Are these prompts model-specific?
The structure is not. Separating detection from correction, supplying the standard, and verifying the result improve results across models. Exact wording may need light tuning, which is why calibration on known-bad examples is worth doing.
Can I combine these scenarios into one workflow?
Yes. A mature workflow chunks the input, checks each chunk against a supplied standard, corrects minimally, and verifies. The examples here isolate the moves so you can see each one clearly before combining them.
What the Scenarios Share
Step back from the specifics and a small set of moves explains every outcome.
The recurring pattern
- Every success supplied a concrete reference and framed detection as a comparison, not an open judgment.
- Every success defined what counted as an error, which kept false positives down.

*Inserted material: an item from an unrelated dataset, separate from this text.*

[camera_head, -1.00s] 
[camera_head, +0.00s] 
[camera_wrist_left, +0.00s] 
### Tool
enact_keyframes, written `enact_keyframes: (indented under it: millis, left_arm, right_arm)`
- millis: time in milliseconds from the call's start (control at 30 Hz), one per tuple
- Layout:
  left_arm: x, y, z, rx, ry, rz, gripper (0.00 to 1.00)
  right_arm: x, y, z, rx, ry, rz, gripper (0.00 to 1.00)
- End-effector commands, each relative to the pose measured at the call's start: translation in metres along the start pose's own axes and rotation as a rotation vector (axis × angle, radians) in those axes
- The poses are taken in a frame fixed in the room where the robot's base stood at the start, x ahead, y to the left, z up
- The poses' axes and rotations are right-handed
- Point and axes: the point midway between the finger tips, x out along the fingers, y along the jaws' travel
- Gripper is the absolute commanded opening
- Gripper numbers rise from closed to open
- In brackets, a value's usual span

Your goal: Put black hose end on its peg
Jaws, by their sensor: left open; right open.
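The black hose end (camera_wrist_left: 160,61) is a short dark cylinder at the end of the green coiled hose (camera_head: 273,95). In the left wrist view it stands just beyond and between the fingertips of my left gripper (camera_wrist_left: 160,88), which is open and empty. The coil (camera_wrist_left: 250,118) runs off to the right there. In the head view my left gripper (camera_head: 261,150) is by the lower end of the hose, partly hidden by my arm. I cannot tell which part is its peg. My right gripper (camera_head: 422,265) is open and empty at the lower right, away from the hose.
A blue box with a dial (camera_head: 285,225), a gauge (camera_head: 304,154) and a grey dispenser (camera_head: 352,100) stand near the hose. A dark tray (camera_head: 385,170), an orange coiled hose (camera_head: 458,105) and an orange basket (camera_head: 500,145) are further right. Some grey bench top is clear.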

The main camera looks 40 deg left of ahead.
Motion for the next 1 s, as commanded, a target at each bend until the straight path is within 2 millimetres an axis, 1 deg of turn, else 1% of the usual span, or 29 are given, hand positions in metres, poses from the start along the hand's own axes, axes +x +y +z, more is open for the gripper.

- Every failure was vague, unbounded, or missing a source of truth, pushing all the judgment onto the reviewer.
- Every shipped result that survived had a verification pass between correction and delivery.
Turning the pattern into a default
Once you see that the same four moves drive every outcome, you can apply them before you even know what will go wrong. Supply the reference, define the error type, frame the task as a comparison, and verify the result. That default is the compressed version of the staged approach in The DETECT Loop: A Reusable Model for Catching AI Errors, and it generalizes across every domain these scenarios touched.
Key Takeaways
- A model cannot catch factual drift without the source of truth supplied inline.
- Define the error taxonomy to prevent false positives on intentional style choices.
- Chunk long inputs and add a dedicated cross-section consistency pass.
- Provide a concrete invariant or spec so the model checks against something real.
- Always run a verification pass, because correction can introduce new errors.
- The same structural moves work across prose, code, data, and documentation.